Founded in 1992 by Dr. Richard Becker and his wife, Bunny Becker, the winery now produces over 100,000 cases of wine annually from grapes grown in their ~75 acres of vines along with grapes sourced from other vineyards in Texas and harvested from vineyards in other parts of the United States. An interesting fact is that Becker has only planted vitis vinifera grape varietals. No hybrids like Blanc du Bois or Black Spanish are growing in their vineyards. You are likely to find a large selection of wines from their portfolio in grocery stores and wine shops across the state. Distribution is a large part of their business model, which is unlike many of the other wineries in Texas where the wines are only available for purchase at the actual winery.
When choosing a wine to review from a Texas winery, I usually opt for something (usually a red) that truly represents the winery itself, a wine that highlights the style of the winemaker and shows a sense of place. With Becker, I chose the Reserve Merlot 2012 vintage. Merlot seems to be one of the few Bordeaux varietals that consistently does well in the extreme Texas climate. It is rare for me to find a Merlot that is flabby or poorly made which is promising for Texas wineries and winemakers alike.
With the Portuguese cork yanked from its nook, the bouquet already begins to come alive. To the eyes, striking colors of garnet with an orange hue overtake the glass. The aromatics once gently swirled are potent and prompt images of fresh vanilla, crispy toast, candied cherries, raspberries, and some fig. There are also prominent notes of saddle leather and cigar box. The oak is very prominent, more so on the nose than as perceived on the palate. The palate confirms the nose with the addition of plums and even more of that pleasant wooden box.
Below are the specifications for the Becker Vineyards Reserve Merlot, 2012 vintage:
- Appellation: Texas
- Barrels: A combination of the best French and American oak were utilized for this wine
- Clarity/Brightness: Clear/bright with no detectable flaws and no gas or sediment
- Tannins: Medium
- Acidity: Medium Plus
- Alcohol: Medium
- Finish: Long
- Alcohol: 14.6%
- Harvest Date: August 20 – September 9, 2012
- Harvest Brix: 24.5 – 26.0
- Bronze – 2013 San Francisco International Wine Competition
This is a well-made wine that will please the novices and aficionados alike. It is easy drinking and is priced very well. I was surprised to see that this Reserve wine is available in distribution and is priced around $13.00 per bottle; that is a bargain my friends. Having said that, I think it is priced accordingly to what you get in the bottle. Next time you’re touring the 290 wine trail, stop by Becker Vineyards for a nice Merlot while sitting on the covered patio taking in the fresh Hill Country air.

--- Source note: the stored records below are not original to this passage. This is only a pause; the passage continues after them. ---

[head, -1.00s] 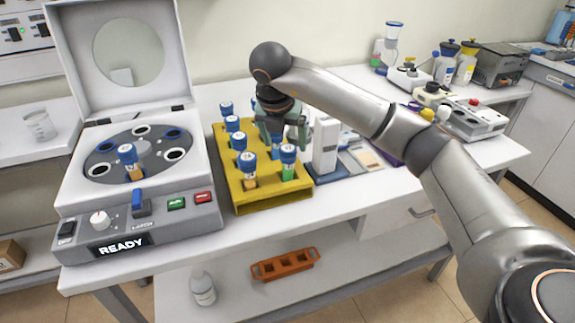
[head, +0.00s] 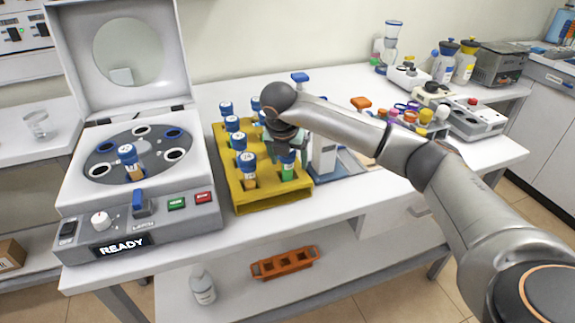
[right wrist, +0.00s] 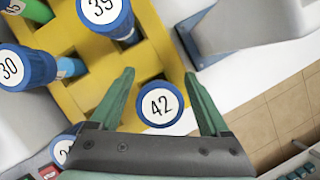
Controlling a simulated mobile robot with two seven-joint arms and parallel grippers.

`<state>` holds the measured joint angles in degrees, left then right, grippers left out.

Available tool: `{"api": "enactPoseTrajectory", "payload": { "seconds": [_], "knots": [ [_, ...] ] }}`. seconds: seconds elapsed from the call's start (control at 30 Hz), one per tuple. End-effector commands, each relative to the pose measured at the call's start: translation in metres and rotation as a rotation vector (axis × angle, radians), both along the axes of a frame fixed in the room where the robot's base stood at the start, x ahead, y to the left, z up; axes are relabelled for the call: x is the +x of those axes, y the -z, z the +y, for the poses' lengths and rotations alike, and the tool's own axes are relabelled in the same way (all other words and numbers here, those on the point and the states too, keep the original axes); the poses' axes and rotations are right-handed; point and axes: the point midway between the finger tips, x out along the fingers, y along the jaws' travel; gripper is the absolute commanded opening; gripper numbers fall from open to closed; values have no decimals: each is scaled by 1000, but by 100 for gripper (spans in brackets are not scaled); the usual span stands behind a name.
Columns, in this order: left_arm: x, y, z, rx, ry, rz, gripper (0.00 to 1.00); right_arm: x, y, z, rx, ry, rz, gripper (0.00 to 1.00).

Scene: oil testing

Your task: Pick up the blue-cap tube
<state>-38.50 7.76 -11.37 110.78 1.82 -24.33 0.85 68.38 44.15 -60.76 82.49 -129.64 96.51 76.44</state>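Several blue-cap tubes stand in a yellow rack (head: 275,203). The front-right tube (head: 288,172) holds green liquid, and its cap is partly hidden by my right gripper (head: 290,143) just above it. In the right wrist view my right gripper (right wrist: 159,78) is open, its green fingers on either side of a blue cap marked 42 (right wrist: 160,103). Gaps show between cap and fingers. Caps marked 39 (right wrist: 103,14) and 30 (right wrist: 24,68) are close by. Another blue-cap tube (head: 130,163) sits in the centrifuge. My left gripper is out of view.
The open centrifuge (head: 82,200), display reading READY, stands left of the rack. A white device (head: 324,158) stands close to the rack's right side. An orange rack (head: 284,263) and a white bottle (head: 203,287) are on the lower shelf.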

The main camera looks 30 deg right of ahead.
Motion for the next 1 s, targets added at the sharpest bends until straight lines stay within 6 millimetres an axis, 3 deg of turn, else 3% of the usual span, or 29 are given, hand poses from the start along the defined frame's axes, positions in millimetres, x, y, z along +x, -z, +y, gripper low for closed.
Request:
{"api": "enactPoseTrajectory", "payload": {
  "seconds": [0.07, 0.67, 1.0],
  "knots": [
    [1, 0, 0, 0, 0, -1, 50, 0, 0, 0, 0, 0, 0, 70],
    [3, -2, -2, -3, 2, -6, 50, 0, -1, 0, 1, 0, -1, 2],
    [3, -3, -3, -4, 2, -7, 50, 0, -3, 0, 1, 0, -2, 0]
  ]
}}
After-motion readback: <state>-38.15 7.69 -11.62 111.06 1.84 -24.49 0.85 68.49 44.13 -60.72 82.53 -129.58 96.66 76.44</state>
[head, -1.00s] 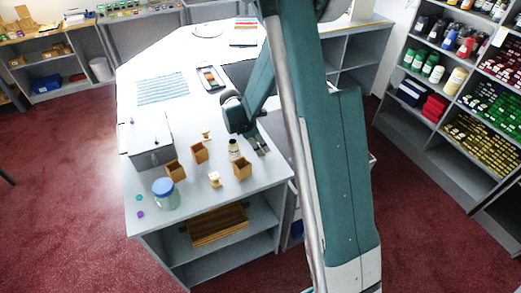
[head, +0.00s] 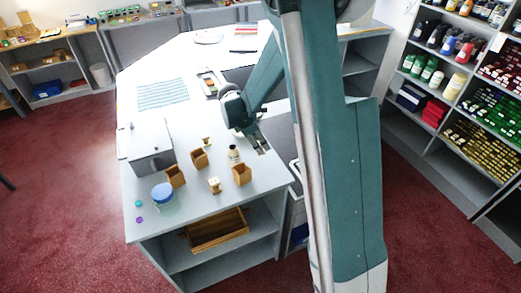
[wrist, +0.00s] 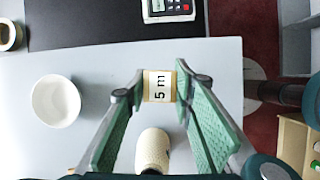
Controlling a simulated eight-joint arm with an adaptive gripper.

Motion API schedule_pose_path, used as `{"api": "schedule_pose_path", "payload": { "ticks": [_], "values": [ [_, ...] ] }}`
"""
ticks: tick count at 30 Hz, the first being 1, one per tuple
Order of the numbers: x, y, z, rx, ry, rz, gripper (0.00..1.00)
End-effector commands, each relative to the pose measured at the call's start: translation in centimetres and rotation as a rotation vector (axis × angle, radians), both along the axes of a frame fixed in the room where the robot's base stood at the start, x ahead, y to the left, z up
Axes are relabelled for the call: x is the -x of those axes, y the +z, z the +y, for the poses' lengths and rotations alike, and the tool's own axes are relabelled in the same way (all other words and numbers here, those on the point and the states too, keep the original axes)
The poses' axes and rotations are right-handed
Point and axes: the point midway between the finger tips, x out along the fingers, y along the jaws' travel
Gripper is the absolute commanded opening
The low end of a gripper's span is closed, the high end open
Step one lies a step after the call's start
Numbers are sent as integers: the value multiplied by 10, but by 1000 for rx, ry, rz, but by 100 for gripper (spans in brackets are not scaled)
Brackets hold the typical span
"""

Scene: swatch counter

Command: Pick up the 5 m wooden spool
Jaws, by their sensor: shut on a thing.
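The 5 m wooden spool shows in the wrist view as a pale square top marked "5 m" (wrist: 160,86) with a light wooden rim. My gripper (wrist: 161,88) is shut on it, with a green-padded finger on either side near the tips. In the head view my gripper (head: 262,149) is over the right part of the counter, to the right of a small white bottle (head: 234,154). The spool is too small and covered to make out clearly there. I cannot tell whether it is clear of the counter.
Two other small spools (head: 207,142) (head: 214,186), several wooden boxes (head: 242,174), a grey box (head: 150,150) and a blue-lidded jar (head: 164,197) stand to the left on the counter. In the wrist view, a cream cylinder (wrist: 153,150) is close below the spool and a white round thing (wrist: 56,100) lies left.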

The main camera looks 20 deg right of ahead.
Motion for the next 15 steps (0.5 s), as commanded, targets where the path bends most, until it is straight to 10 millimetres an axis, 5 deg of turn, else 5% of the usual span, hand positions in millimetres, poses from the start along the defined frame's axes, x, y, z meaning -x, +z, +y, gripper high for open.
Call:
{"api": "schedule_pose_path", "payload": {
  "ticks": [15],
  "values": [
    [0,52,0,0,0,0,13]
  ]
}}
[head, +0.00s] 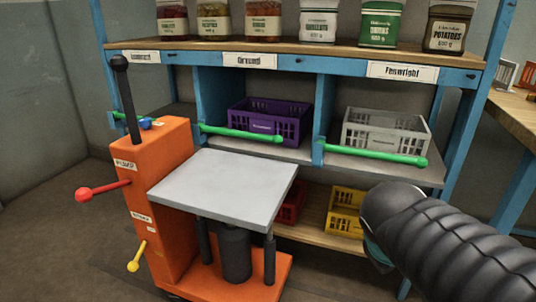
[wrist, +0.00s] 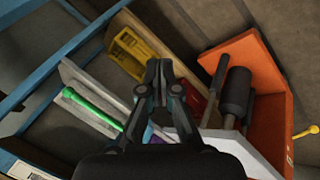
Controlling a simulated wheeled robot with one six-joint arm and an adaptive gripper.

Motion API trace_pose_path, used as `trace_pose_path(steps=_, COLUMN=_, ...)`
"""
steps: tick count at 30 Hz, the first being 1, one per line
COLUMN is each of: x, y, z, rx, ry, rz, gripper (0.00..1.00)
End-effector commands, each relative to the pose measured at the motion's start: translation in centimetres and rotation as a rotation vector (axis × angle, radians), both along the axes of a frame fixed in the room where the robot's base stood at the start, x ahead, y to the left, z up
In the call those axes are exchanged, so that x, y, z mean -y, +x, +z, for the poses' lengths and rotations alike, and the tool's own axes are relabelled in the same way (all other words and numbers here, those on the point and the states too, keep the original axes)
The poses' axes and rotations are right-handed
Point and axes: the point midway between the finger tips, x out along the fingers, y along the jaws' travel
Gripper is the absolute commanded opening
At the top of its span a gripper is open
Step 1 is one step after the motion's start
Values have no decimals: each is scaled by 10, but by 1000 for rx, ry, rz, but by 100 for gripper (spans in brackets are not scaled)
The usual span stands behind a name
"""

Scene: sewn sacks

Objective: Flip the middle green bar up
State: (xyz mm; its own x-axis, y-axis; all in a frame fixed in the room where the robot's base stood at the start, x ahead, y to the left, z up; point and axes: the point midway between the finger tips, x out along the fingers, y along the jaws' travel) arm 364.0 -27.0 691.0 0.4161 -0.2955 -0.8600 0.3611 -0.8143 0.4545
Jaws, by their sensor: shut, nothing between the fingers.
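The middle green bar (head: 240,133) lies roughly level along the shelf front, below and before the purple crate (head: 270,118). A second green bar (head: 375,154) lies level before the grey crate (head: 385,131) in the right bay. One green bar (wrist: 92,108) shows in the wrist view, left of my gripper. My gripper (wrist: 164,68) is shut and empty there, with the lower shelf and its crates behind the fingers. A bit of purple (wrist: 150,132) shows past the fingers. In the head view my dark arm fills the lower right and the fingertips cannot be made out.
An orange lift cart (head: 160,180) with a grey platform (head: 225,188) stands before the left and middle bays. A red lever (head: 100,191) and a yellow lever (head: 137,256) stick out from it. A yellow crate (head: 345,210) sits on the low shelf. Jars line the top shelf (head: 320,50).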

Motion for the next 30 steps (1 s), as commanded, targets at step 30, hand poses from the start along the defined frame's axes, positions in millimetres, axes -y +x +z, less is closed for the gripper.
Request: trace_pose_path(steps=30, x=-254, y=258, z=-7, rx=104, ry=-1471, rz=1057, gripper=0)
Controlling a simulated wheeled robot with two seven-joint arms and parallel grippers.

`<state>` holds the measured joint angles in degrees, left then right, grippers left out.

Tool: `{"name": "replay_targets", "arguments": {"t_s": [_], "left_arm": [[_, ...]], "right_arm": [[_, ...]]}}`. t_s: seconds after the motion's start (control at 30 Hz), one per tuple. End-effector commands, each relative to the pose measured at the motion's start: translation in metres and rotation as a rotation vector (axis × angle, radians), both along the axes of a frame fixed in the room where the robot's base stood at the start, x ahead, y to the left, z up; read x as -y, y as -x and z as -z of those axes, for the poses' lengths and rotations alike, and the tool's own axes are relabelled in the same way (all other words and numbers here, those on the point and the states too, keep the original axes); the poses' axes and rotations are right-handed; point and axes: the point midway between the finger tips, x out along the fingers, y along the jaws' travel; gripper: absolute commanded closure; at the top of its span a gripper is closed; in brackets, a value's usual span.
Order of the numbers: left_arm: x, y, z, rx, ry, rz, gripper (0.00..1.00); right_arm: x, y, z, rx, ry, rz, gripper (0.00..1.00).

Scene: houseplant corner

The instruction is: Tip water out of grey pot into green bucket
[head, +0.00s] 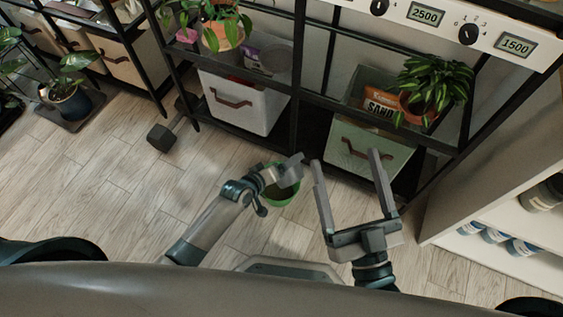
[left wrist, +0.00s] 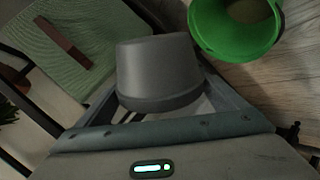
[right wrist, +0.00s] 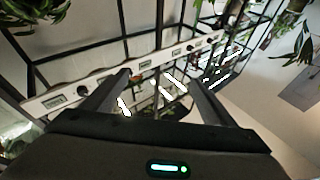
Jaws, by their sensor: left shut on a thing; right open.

Sip, savor, and enjoy my fellow aficionados.
Wine Curmudgeon says
Jeremy, I have to disagree with one thing based on my many years of drinking, tasting, judging, and writing about Texas wine. It is entirely possible — and entirely too easy — to find Texas merlot that is consistenly awful. We’ll have to compare notes some time.
Jeremy Wilson says
I have definitely had my share of less than stellar wines in Texas, including Merlot, so I cannot disagree with you that there are a few out there that are not well made. Having said that, my point when I mentioned that in my review was to showcase the delightful fact that Merlot outdoes her siblings so well in this state with our extreme terroir. Cabernet Sauvignon can tend to be flabby and hollow if grown here in central TX. Stellar years in the Hill Country produce excellent fruit, resulting in dazzling Cabs (AKA the Meritus from Fall Creek Vineyards). Cab Sauv is typically best suited for blending if it is not a stellar year unless it is grown in the High Plains or the Davis Mtns in far west TX. Malbec tends to follow along with Cabernet in the same regard. I expect inky, tannic and jammy Malbec from appropriate terroir, which is hard to do in this state. Cab Franc and Petit Verdot are not as commonly made into single varietal wines in Texas so I won’t include them in this conversation. You really should try Merlot (if you have not already) from the following wineries that consistently produce world class wines.
West Cave Cellars
Compass Rose Cellars
Barking Rocks Winery
Everything I state in my reviews are that of my personal opinion of course, and anyone is welcome to disagree. What I strive to do is share the correct information as best I can with my readership so that they can make informative decisions when buying and drinking Texas wine. The fact that I am a Bordeaux man and the fact that Texas Merlot continually impresses me, makes me excited to share this wonderful information with the Texas wine drinkers so they can grab a bottle, pop the cork and savor such a marvelous grape.
Ginny Harrell says
Jeremy, your article was wonderfully written, enjoyable to read. I have been to Becker and was delighted with my experience. Thank you for an excellent critique.
Jeremy Wilson says
Thank you, Ginny. Your kind words are much appreciated and I am glad you had a great experience at Becker.